Night Air 2 By Tuxedomoon member Blaine L. Reininger is intended as a sequel to his touchstone 1984 album Night Air, a bittersweet meditation on life in exile in a hostile city. Carefully selected from several albums recorded between 1989 and 1999, Night Air 2 captures many of the same moods, ranging from cinematic on Night Ride and expatriate angst on Invisible to modern electronica on Arc en Ciel.

Tracklist:

1. Night Ride
2. Invisible
3. Silly Boy
4. Flame On
5. Al Haqq
6. Music Box
7. Bird On a Wire
8. Winter in Wien
9. La Tombee de la Nuit
10. Pere Lachaise
11. Night Street
12. Nocho Lluviosa
13. Ghosts of the Arbat
14. Arc en Ciel
15. Voice of the Hive

Available on CD and download.

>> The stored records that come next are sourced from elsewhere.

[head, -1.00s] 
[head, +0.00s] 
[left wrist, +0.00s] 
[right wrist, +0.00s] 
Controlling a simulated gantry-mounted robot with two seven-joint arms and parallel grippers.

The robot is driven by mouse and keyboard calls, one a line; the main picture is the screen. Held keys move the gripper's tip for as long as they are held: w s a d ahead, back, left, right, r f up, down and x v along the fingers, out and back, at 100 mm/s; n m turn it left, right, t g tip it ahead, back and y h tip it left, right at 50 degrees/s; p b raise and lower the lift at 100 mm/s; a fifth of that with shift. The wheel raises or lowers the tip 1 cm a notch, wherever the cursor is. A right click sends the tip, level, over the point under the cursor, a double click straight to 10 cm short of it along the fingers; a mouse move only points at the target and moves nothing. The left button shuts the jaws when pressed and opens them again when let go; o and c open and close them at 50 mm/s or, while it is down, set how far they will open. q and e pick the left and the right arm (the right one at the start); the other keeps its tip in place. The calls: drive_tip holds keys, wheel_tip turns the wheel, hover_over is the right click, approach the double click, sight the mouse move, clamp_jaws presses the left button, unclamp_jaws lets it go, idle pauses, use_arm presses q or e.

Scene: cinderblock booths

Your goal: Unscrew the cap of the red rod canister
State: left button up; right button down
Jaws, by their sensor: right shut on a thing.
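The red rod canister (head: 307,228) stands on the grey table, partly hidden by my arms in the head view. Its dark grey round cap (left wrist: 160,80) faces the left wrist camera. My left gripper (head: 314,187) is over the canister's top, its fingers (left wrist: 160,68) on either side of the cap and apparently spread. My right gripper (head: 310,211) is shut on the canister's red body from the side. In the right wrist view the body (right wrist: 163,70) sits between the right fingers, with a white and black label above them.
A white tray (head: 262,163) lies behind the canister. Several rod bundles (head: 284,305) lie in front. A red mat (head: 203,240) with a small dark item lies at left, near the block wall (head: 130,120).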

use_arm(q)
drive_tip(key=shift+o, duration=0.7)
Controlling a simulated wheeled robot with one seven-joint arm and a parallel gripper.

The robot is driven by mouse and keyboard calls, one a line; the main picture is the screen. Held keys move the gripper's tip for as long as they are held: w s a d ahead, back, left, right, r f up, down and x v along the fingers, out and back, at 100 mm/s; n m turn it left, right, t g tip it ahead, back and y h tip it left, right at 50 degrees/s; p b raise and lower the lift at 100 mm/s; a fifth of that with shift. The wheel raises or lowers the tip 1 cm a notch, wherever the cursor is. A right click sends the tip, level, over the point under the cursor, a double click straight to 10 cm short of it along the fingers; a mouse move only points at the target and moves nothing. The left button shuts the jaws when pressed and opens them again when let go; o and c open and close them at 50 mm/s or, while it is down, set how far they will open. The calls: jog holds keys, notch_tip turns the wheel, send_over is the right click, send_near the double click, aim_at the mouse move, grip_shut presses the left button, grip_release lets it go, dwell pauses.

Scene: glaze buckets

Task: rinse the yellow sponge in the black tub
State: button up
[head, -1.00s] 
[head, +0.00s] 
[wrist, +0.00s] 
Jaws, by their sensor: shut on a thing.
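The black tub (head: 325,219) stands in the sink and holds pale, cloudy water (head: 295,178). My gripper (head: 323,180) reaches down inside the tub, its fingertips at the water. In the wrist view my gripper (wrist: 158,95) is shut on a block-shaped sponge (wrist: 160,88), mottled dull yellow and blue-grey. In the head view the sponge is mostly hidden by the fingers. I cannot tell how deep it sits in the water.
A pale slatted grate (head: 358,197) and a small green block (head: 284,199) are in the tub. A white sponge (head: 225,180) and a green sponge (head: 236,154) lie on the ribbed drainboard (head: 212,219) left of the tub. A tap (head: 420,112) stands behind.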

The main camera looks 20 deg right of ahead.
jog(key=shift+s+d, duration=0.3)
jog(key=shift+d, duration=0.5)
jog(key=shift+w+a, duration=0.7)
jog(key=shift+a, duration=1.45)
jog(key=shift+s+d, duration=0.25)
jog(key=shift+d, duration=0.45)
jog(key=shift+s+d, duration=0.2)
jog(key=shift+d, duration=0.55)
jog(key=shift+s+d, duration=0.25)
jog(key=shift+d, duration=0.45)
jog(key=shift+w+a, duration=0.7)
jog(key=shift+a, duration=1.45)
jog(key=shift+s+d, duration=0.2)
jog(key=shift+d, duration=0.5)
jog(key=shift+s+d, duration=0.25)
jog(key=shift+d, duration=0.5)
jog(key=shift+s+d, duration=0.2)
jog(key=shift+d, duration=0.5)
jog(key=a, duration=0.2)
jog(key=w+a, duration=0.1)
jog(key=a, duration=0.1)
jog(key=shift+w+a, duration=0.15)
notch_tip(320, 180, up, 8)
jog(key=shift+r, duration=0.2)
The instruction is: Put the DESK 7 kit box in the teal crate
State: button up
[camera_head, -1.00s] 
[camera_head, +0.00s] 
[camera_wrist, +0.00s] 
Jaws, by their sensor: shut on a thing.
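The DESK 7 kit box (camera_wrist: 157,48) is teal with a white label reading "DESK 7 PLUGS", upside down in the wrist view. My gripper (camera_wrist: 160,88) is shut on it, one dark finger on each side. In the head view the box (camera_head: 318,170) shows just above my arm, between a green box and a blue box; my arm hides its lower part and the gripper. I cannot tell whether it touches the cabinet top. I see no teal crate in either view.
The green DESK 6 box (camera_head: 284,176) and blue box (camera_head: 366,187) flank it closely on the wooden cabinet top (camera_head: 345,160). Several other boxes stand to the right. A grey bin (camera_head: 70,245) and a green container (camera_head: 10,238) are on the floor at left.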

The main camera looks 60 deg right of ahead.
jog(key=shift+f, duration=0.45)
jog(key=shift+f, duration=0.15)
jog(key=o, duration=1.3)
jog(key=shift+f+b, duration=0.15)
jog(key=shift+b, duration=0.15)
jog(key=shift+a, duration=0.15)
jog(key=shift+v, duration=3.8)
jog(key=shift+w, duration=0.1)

Liner notes and images in booklet.

Night Air 2 [LTMCD 2414]

Reviews:

"Virtually a one-man band, he creates a panoramic spread of violin, viola, mandolin, keyboards, guitar and programmed beats. Europe After the Rains is particularly vivid; Night Street is a calm chamber piece, and Ghosts of the Arbat reels around the circus ring" (The Wire, 09/2004)

"These songs evoke the experience of walking across wet cobblestones slick with rain, ducking under awnings of sidewalk cafes and antiquarian bookstores, aimless and annonymous in an unfamiliar sity at night. The songs switch freely between spoken-word beatnik recitations and refrains sung in English or French. Reininger is fascinated by noir expressionism, and his paranoid, cinematic atmospheres perfectly capture this zeitgeist. Night Air 2 displays an intelligence and elegance so rare in modern pop music that at first listen it seems entirely foreign, but is all the more welcome for it" (Brainwashed)

"Like the original Night Air, these songs evoke the sombre loneliness of a traveller half numbed, half thrilled by the ghosts of a continent much older, more self-protective and less welcoming than his native America. Reininger is a unique and prolific nomad of the soul" (Whisperin' and Hollerin', 07/2004)

"A fine showcase for his abilities as a lush, often classically cinematic work" (All Music Guide, 10/2004)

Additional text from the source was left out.